>> Start Data in this exercise

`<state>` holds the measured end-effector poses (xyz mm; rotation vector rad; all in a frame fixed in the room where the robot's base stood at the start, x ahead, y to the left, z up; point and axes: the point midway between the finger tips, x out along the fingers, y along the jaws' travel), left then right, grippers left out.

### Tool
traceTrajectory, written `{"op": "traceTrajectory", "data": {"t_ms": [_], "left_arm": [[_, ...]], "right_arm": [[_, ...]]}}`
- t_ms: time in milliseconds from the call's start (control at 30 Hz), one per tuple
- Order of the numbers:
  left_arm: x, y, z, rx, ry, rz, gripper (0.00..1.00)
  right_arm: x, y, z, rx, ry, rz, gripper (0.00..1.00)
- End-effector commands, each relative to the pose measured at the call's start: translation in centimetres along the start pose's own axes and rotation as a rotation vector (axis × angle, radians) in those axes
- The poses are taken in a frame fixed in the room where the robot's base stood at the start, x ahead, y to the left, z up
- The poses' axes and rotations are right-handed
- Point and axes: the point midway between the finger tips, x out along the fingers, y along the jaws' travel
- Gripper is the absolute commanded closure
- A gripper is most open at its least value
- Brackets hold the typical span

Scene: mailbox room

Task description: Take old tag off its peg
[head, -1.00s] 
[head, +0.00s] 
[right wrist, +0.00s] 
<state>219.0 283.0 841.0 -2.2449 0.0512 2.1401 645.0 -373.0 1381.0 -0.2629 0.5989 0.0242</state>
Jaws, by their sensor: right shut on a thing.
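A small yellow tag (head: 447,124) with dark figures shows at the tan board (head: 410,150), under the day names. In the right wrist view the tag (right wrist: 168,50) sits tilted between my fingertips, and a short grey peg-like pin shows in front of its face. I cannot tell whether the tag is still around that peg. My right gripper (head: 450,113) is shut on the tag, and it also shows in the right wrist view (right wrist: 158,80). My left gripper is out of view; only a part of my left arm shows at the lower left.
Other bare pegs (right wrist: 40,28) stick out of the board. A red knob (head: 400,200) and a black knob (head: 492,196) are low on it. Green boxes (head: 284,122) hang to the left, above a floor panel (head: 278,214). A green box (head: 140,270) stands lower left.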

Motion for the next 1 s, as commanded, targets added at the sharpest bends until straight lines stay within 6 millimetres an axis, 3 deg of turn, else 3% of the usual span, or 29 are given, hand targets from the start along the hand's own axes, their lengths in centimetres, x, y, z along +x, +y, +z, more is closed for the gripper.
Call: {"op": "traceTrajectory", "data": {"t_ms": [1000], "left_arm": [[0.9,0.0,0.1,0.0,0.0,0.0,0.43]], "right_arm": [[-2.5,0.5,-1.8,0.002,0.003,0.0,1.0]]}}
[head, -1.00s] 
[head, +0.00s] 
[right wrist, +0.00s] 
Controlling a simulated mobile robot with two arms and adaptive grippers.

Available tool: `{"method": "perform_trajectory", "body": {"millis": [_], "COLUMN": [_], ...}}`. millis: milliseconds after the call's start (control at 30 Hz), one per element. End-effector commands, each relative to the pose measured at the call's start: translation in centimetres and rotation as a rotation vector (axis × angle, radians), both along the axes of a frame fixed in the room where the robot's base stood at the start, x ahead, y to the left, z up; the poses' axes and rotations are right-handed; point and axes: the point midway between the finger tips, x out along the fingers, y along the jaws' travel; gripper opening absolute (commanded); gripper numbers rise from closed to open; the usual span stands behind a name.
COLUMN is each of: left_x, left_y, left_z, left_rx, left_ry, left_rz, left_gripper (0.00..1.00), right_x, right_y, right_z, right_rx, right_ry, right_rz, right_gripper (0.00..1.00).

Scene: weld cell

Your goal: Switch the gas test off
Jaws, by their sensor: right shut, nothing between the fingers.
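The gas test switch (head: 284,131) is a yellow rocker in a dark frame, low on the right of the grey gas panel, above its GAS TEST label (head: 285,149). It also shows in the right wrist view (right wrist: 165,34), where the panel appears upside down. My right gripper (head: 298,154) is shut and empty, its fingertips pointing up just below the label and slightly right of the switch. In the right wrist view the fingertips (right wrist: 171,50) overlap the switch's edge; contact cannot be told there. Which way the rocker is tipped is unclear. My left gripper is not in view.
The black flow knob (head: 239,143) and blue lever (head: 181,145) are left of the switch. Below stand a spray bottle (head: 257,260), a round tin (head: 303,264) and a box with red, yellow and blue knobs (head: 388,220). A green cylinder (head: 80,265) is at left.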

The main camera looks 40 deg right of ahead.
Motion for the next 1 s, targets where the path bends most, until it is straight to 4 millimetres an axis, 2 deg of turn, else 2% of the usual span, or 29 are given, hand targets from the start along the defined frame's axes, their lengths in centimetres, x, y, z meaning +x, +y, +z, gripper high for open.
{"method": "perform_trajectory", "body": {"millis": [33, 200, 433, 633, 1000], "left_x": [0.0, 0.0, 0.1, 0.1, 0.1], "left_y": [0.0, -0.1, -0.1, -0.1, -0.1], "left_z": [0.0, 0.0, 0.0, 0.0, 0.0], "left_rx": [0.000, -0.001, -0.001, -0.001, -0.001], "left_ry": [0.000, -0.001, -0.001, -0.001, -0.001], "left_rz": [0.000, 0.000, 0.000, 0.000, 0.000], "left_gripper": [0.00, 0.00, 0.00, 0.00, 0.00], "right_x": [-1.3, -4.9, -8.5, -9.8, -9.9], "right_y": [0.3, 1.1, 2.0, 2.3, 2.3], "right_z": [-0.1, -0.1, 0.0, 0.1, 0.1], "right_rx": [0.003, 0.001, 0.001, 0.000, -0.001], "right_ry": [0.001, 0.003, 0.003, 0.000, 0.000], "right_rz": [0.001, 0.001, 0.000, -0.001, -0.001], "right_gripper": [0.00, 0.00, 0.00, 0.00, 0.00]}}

>> End Data in this exercise

§ **Work required**: Retype the records that precede this task, keeping them exactly the same.

§ **Written reply**:
`<state>` holds the measured end-effector poses (xyz mm; rotation vector rad; all in a frame fixed in the room where the robot's base stood at the start, x ahead, y to the left, z up; point and axes: the point midway between the finger tips, x out along the fingers, y along the jaws' travel), left then right, grippers left out.

### Tool
traceTrajectory, written `{"op": "traceTrajectory", "data": {"t_ms": [_], "left_arm": [[_, ...]], "right_arm": [[_, ...]]}}`
- t_ms: time in milliseconds from the call's start (control at 30 Hz), one per tuple
- Order of the numbers:
  left_arm: x, y, z, rx, ry, rz, gripper (0.00..1.00)
  right_arm: x, y, z, rx, ry, rz, gripper (0.00..1.00)
- End-effector commands, each relative to the pose measured at the call's start: translation in centimetres along the start pose's own axes and rotation as a rotation vector (axis × angle, radians) in those axes
- The poses are taken in a frame fixed in the room where the robot's base stood at the start, x ahead, y to the left, z up
- The poses' axes and rotations are right-handed
- Point and axes: the point midway between the finger tips, x out along the fingers, y along the jaws' travel
- Gripper is the absolute commanded closure
- A gripper is most open at its least value
- Brackets hold the typical span

Scene: mailbox room

Task description: Take old tag off its peg
[head, -1.00s] 
[head, +0.00s] 
[right wrist, +0.00s] 
<state>219.0 283.0 841.0 -2.2449 0.0512 2.1401 645.0 -373.0 1381.0 -0.2629 0.5989 0.0242</state>
Jaws, by their sensor: right shut on a thing.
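A small yellow tag (head: 447,124) with dark figures shows at the tan board (head: 410,150), under the day names. In the right wrist view the tag (right wrist: 168,50) sits tilted between my fingertips, and a short grey peg-like pin shows in front of its face. I cannot tell whether the tag is still around that peg. My right gripper (head: 450,113) is shut on the tag, and it also shows in the right wrist view (right wrist: 158,80). My left gripper is out of view; only a part of my left arm shows at the lower left.
Other bare pegs (right wrist: 40,28) stick out of the board. A red knob (head: 400,200) and a black knob (head: 492,196) are low on it. Green boxes (head: 284,122) hang to the left, above a floor panel (head: 278,214). A green box (head: 140,270) stands lower left.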

Motion for the next 1 s, as commanded, targets added at the sharpest bends until straight lines stay within 6 millimetres an axis, 3 deg of turn, else 3% of the usual span, or 29 are given, hand targets from the start along the hand's own axes, their lengths in centimetres, x, y, z along +x, +y, +z, more is closed for the gripper.
Call: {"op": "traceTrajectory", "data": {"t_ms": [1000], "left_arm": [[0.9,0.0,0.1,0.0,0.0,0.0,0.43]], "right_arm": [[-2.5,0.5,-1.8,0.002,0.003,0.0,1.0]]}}
[head, -1.00s] 
[head, +0.00s] 
[right wrist, +0.00s] 
Controlling a simulated mobile robot with two arms and adaptive grippers.

Available tool: `{"method": "perform_trajectory", "body": {"millis": [_], "COLUMN": [_], ...}}`. millis: milliseconds after the call's start (control at 30 Hz), one per element. End-effector commands, each relative to the pose measured at the call's start: translation in centimetres and rotation as a rotation vector (axis × angle, radians), both along the axes of a frame fixed in the room where the robot's base stood at the start, x ahead, y to the left, z up; the poses' axes and rotations are right-handed; point and axes: the point midway between the finger tips, x out along the fingers, y along the jaws' travel; gripper opening absolute (commanded); gripper numbers rise from closed to open; the usual span stands behind a name.
COLUMN is each of: left_x, left_y, left_z, left_rx, left_ry, left_rz, left_gripper (0.00..1.00), right_x, right_y, right_z, right_rx, right_ry, right_rz, right_gripper (0.00..1.00).

Scene: weld cell

Your goal: Switch the gas test off
Jaws, by their sensor: right shut, nothing between the fingers.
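The gas test switch (head: 284,131) is a yellow rocker in a dark frame, low on the right of the grey gas panel, above its GAS TEST label (head: 285,149). It also shows in the right wrist view (right wrist: 165,34), where the panel appears upside down. My right gripper (head: 298,154) is shut and empty, its fingertips pointing up just below the label and slightly right of the switch. In the right wrist view the fingertips (right wrist: 171,50) overlap the switch's edge; contact cannot be told there. Which way the rocker is tipped is unclear. My left gripper is not in view.
The black flow knob (head: 239,143) and blue lever (head: 181,145) are left of the switch. Below stand a spray bottle (head: 257,260), a round tin (head: 303,264) and a box with red, yellow and blue knobs (head: 388,220). A green cylinder (head: 80,265) is at left.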

The main camera looks 40 deg right of ahead.
Motion for the next 1 s, targets where the path bends most, until it is straight to 4 millimetres an axis, 2 deg of turn, else 2% of the usual span, or 29 are given, hand targets from the start along the defined frame's axes, their lengths in centimetres, x, y, z meaning +x, +y, +z, gripper high for open.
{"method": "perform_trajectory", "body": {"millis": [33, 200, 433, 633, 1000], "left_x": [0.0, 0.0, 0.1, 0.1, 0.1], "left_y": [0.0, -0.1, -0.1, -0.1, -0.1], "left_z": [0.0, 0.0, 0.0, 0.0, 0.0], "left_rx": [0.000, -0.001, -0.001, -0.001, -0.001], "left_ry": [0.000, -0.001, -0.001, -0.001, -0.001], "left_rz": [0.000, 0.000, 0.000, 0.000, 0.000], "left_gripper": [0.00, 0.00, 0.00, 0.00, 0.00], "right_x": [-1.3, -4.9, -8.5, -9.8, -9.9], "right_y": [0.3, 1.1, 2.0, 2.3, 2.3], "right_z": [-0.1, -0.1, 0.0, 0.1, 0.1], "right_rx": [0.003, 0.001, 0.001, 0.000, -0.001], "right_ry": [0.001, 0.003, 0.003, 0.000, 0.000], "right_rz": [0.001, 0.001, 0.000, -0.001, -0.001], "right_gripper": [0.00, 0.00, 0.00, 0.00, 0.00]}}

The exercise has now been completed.